- **Stated goal**: The required output consists solely of the lines from the one containing "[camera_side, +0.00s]" down to the one containing "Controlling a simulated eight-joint", both included, each quoted exactly.

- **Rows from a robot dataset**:
------------------------------
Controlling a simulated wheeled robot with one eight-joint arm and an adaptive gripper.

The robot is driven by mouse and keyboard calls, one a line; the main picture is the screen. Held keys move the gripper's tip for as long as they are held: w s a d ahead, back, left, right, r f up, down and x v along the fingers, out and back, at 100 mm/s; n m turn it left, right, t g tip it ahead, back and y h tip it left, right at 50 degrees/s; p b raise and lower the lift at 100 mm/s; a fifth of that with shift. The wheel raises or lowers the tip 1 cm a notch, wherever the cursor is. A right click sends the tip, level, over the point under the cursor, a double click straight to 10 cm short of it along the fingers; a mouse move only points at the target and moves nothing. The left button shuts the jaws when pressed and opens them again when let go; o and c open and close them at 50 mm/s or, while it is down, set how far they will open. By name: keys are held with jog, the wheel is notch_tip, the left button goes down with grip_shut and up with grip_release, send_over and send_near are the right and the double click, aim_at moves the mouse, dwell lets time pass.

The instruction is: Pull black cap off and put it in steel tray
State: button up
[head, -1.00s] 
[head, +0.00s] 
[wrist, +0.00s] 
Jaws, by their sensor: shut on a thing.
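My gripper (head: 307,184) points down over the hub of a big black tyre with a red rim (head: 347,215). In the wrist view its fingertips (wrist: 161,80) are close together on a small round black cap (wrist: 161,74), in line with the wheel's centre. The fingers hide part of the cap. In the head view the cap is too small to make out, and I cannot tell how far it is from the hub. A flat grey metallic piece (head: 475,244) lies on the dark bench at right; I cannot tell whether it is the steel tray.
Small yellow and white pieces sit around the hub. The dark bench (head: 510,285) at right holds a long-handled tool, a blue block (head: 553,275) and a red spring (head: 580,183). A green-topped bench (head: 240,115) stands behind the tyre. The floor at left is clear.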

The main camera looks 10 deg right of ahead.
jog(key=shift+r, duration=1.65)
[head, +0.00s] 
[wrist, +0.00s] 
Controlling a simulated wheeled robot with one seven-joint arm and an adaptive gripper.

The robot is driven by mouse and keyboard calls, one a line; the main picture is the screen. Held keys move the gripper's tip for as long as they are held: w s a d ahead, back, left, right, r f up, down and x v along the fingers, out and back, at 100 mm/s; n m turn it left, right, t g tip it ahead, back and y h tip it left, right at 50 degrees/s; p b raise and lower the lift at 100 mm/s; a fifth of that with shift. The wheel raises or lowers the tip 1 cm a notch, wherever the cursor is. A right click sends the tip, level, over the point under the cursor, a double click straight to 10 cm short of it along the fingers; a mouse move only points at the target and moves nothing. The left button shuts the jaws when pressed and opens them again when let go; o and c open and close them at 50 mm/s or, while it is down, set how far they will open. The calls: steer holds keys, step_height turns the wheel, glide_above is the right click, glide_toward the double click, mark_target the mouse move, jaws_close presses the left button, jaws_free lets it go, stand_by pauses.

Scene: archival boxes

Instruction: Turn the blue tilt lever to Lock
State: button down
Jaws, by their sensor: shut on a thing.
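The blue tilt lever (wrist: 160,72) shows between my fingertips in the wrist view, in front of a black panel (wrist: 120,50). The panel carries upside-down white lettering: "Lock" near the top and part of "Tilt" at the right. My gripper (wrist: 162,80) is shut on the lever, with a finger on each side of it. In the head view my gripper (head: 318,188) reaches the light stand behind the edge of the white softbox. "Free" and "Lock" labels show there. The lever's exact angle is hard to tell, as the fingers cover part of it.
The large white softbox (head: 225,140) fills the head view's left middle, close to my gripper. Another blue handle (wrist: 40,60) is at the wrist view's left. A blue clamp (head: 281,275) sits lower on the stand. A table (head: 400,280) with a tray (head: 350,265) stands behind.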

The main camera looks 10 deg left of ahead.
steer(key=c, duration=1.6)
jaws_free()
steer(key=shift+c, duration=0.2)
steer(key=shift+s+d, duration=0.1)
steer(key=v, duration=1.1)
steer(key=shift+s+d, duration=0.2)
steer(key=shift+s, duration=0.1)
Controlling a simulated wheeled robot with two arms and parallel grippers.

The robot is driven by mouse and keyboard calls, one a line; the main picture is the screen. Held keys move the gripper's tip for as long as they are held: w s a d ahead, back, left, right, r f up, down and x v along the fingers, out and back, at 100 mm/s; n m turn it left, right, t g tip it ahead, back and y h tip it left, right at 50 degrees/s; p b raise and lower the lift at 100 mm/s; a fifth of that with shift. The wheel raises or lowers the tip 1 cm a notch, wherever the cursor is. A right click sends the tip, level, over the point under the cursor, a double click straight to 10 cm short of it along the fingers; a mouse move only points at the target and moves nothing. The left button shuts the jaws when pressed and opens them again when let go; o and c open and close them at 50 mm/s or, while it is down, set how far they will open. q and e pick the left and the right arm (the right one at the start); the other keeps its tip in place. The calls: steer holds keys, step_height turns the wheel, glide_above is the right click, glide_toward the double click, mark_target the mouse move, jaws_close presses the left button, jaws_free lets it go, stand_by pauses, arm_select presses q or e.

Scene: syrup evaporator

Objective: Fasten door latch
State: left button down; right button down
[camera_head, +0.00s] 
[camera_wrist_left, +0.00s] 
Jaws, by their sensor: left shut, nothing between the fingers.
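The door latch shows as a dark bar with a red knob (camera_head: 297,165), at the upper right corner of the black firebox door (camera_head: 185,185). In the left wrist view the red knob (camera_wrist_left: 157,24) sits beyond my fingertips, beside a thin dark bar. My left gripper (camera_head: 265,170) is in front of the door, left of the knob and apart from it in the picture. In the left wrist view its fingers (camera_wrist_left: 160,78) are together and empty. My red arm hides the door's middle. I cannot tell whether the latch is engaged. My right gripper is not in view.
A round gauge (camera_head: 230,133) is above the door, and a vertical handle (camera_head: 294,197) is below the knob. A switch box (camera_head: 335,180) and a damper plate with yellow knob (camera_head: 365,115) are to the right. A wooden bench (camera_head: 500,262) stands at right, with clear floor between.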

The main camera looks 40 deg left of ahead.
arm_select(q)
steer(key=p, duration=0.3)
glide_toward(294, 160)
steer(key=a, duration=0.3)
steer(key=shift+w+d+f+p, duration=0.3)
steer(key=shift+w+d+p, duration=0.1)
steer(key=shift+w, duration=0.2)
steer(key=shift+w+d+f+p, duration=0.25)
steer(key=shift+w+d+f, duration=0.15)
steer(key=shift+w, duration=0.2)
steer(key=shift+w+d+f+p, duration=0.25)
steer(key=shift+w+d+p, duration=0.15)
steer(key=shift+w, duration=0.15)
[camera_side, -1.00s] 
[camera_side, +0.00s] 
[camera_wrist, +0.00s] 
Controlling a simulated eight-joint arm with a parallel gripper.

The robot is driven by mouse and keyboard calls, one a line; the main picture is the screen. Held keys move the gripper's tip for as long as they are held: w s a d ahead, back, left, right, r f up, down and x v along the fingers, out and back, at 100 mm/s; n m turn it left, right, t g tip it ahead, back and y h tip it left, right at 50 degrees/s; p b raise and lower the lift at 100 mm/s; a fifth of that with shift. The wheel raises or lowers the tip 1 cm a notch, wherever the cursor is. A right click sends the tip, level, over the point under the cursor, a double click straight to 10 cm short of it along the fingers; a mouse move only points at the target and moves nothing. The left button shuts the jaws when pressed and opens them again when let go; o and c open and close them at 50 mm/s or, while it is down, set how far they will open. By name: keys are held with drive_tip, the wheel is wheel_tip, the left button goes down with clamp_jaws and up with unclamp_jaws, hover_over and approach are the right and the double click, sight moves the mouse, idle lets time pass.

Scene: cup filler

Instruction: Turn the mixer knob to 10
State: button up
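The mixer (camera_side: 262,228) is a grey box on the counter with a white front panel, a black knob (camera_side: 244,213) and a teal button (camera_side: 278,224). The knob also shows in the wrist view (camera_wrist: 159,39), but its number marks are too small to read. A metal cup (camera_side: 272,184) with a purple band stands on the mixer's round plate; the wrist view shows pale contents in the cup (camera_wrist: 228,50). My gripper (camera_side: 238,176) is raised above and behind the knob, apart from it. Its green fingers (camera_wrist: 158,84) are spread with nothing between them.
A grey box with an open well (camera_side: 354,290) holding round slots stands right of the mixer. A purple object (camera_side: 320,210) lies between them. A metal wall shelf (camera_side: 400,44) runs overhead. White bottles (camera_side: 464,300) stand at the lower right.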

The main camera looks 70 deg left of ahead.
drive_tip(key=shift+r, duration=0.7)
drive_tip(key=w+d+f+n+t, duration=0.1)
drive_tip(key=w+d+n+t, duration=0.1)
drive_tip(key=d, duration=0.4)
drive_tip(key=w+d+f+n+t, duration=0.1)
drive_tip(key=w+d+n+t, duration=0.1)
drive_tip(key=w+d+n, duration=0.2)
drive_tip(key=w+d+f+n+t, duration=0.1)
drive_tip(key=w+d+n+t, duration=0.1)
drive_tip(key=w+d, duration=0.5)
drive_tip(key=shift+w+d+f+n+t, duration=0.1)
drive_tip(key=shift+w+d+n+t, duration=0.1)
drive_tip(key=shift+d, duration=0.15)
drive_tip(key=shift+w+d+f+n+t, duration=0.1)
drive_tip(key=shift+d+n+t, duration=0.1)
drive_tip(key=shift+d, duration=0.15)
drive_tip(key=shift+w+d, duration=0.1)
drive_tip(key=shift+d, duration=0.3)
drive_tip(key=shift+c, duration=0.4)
------------------------------
- **Correct output**:
[camera_side, +0.00s] 
[camera_wrist, +0.00s] 
Controlling a simulated eight-joint arm with a parallel gripper.

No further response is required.